Led by Dr. Karl-Michael Werner of the Thünen Institute of Sea Fisheries and Margrete Emblemsvåg of the Møreforsking AS Institute and the Arctic University of Norway, an international research team has discovered an unusual link between bottomfish communities in East Greenland and the effects of climate change. Evaluating long time series, they observed that ecosystems across the entire depth range of 150 to1500 meters of water depth responded simultaneously to changes in the atmosphere, sea ice cover, and surface temperature — surprisingly, most clearly in deep-sea fishes living below 400 meters of water depth.
Over nearly 20 years, from 1998–2016, researchers from the Thünen Institute of Sea Fisheries in Bremerhaven and the Greenland Institute of Natural Resources in Nuuk collected data on changes in the fish community at depths from 150 to 1500 meters. During this period, they sailed research vessels to similar locations off East Greenland each year to take samples with a scientific bottom trawl. This brought together information from nearly 1400 net catches.
“As we analyzed the fish abundance data, we realized that the changes in depth regions between 350 and 1000 meters were greater than the changes in shallower regions. When it was also statistically confirmed that these observations at depth correlated with changes in the atmosphere, the biggest challenge was to develop hypotheses about how these things were related.”
- Margrete Emblemsvåg
Ecological changes at depth
For their data analysis, the scientists used the statistical evaluation method “tensor decomposition,” which allowed them to examine spatial and temporal changes in fish communities simultaneously. “This method has not been used for ecological questions for long, but it was recently recognized that it is very well suited for analyzing spatiotemporal processes in fish communities,” explains Karl-Michael Werner of the Thünen Institute. “The most striking result was that the changes occurred at much greater depths than expected.” For example, even at depths of more than 400 meters, the researchers observed an increase in boreal species, i.e. species more adapted to warmth, such as tusk (Brosme brosme) and blue ling (Molva dypterygia), while the occurrence of Arctic and sub-Arctic species such as Greenland halibut (Reinhardtius hippoglossoides) and blue wolffish (Anarhichas denticulatus) decreased.

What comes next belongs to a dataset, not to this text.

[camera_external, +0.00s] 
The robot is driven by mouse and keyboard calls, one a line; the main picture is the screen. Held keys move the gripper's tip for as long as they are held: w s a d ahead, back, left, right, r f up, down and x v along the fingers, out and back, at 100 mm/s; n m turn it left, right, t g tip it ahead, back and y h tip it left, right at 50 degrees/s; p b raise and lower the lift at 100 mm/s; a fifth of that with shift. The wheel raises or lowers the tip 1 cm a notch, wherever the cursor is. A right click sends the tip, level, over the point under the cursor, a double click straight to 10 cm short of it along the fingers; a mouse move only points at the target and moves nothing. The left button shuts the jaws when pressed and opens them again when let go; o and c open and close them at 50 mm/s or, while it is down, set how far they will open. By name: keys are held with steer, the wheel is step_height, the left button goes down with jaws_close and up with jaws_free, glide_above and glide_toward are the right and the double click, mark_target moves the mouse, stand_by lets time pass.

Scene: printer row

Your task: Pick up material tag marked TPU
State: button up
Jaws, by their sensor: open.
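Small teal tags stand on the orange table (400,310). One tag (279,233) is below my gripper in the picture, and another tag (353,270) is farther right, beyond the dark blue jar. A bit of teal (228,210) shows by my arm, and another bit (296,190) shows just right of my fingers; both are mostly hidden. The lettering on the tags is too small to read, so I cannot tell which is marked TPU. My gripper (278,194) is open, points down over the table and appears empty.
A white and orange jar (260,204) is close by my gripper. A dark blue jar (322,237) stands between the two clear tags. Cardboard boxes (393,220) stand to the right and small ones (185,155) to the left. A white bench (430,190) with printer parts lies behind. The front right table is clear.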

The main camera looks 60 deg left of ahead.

Slow change and extreme events
Tensor decomposition results showed that the distribution of fish communities at greater depths changed rapidly between the years 2005 and 2010. At the same time, both air temperature and surface layer salinity increased and sea ice extent decreased. However, the results also showed short-term changes in deep-sea fish communities in parallel with extreme environmental events, such as in 2003 when air temperature was exceptionally high. Fish communities in the deep sea thus appear to be sensitive to both slow changes and extreme events that lead to changes in ecological conditions within a very short time.
An elevator to the deep?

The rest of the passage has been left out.